Task instructions >> Report only how many lines of the entries below contain the string "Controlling".

Dataset excerpt

┌────────

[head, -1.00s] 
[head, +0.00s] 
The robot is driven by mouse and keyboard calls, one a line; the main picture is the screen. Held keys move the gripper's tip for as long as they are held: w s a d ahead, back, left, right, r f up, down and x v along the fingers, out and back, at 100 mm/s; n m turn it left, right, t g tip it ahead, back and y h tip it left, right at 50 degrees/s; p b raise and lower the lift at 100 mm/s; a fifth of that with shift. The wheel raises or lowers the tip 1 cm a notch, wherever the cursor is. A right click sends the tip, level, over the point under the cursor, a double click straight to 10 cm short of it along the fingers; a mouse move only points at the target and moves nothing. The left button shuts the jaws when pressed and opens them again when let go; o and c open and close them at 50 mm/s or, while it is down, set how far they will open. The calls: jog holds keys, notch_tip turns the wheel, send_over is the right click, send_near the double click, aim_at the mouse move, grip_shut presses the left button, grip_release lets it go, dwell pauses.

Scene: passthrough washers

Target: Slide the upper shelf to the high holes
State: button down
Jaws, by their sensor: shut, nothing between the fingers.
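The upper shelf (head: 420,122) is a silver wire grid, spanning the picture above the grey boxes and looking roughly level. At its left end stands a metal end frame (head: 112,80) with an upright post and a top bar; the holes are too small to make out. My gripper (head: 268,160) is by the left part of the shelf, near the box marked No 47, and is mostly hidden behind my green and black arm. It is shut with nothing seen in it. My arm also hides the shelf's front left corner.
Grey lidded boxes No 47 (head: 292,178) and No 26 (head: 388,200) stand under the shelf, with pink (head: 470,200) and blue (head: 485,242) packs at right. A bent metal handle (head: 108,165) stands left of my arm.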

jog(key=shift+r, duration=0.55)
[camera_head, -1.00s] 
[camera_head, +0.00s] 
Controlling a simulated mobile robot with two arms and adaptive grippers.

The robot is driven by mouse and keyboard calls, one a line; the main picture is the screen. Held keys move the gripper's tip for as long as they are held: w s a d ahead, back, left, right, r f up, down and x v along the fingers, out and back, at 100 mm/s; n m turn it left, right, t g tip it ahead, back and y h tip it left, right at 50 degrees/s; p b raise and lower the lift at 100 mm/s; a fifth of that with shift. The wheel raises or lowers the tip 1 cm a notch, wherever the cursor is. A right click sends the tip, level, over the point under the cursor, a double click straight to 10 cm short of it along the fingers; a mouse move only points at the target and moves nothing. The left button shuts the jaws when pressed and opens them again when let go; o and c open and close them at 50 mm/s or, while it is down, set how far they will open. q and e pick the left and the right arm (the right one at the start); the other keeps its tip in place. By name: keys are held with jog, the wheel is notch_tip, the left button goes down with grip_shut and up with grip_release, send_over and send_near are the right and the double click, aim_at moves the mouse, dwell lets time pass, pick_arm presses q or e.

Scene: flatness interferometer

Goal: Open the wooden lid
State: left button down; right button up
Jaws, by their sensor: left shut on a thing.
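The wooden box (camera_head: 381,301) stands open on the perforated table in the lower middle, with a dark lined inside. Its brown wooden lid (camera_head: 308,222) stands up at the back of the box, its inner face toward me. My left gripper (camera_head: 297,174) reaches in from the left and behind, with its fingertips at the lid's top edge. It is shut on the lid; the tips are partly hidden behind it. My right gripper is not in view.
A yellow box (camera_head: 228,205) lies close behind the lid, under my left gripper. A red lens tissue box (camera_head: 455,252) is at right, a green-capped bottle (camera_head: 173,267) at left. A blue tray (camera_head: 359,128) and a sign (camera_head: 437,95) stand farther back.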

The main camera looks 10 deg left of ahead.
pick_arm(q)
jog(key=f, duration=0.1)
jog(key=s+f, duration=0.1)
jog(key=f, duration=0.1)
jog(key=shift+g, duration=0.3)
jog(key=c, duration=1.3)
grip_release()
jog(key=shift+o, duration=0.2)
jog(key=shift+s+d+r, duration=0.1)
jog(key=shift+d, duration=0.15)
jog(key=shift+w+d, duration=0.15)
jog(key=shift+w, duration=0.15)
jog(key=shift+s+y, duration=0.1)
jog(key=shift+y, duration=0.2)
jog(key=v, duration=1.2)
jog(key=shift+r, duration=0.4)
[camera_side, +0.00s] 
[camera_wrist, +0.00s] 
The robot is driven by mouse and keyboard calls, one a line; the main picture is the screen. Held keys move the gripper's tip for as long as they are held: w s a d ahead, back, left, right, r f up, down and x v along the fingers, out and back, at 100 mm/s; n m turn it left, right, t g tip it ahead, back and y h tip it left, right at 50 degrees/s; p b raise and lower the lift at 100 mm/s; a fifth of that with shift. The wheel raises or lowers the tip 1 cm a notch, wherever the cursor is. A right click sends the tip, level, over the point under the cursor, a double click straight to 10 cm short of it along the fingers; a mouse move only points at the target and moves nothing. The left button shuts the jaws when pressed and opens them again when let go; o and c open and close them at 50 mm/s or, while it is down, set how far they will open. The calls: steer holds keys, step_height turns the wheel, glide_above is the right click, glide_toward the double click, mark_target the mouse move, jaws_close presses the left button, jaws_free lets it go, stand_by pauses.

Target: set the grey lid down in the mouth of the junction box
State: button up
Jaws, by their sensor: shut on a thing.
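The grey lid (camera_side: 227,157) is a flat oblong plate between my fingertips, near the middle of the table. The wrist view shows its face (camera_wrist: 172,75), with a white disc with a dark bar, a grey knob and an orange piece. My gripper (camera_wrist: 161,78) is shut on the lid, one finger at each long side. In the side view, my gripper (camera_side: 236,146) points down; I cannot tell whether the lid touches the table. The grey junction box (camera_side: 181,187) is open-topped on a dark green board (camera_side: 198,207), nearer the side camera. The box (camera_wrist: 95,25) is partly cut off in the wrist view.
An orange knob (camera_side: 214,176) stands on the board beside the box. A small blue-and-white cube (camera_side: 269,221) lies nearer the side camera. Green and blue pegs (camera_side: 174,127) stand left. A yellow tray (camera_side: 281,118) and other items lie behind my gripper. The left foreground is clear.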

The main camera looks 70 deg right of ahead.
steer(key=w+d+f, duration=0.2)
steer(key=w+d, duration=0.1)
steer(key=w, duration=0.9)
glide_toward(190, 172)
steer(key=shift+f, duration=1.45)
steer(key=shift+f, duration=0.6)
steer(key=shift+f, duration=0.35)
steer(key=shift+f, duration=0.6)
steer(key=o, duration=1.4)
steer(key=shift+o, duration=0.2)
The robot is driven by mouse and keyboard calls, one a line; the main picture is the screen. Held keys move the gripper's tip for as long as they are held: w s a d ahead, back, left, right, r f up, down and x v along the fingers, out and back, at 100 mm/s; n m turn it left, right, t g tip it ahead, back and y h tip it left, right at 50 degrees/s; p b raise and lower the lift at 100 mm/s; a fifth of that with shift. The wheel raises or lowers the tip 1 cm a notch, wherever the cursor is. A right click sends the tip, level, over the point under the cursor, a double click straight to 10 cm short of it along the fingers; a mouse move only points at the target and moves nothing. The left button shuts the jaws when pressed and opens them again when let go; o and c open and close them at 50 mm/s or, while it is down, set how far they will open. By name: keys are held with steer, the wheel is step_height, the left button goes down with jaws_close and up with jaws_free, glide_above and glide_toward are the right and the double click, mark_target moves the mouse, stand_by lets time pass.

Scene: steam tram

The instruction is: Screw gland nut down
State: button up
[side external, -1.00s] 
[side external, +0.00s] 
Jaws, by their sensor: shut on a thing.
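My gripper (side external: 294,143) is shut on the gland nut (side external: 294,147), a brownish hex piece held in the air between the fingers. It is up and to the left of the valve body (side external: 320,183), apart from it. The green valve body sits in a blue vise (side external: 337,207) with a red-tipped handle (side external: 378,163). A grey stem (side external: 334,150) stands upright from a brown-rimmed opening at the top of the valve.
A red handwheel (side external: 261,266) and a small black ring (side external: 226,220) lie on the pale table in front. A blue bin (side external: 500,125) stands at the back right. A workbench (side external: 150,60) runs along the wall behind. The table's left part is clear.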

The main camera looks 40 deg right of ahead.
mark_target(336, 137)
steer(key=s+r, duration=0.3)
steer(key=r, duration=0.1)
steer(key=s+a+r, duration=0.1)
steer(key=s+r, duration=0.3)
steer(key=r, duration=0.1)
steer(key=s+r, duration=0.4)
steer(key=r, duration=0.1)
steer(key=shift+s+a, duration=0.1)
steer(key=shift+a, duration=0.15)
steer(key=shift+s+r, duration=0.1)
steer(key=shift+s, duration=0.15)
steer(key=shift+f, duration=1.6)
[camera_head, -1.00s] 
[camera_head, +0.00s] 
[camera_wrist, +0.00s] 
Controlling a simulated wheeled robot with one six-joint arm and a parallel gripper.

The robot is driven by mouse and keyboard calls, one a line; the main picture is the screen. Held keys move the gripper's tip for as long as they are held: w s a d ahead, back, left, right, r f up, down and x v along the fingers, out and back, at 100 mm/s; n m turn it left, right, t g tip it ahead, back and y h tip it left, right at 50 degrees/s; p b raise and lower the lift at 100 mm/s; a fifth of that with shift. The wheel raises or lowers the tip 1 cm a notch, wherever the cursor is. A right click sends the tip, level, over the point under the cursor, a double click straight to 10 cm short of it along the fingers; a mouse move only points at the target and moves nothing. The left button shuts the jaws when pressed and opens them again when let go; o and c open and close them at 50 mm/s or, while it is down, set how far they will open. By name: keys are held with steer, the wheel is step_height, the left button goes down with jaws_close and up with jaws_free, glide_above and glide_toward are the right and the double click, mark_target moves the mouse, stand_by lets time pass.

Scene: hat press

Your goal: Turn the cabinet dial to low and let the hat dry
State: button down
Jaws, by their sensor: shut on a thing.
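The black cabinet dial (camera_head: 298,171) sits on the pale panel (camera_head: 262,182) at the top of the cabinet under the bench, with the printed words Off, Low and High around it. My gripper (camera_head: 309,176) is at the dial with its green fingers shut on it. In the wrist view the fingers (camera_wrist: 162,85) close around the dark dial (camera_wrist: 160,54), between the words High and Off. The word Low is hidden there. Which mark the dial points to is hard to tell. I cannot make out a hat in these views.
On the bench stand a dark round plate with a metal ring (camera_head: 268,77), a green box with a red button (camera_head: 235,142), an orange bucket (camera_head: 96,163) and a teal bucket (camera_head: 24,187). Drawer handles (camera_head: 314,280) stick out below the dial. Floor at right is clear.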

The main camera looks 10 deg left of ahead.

└────────

Answer for this exercise >> 2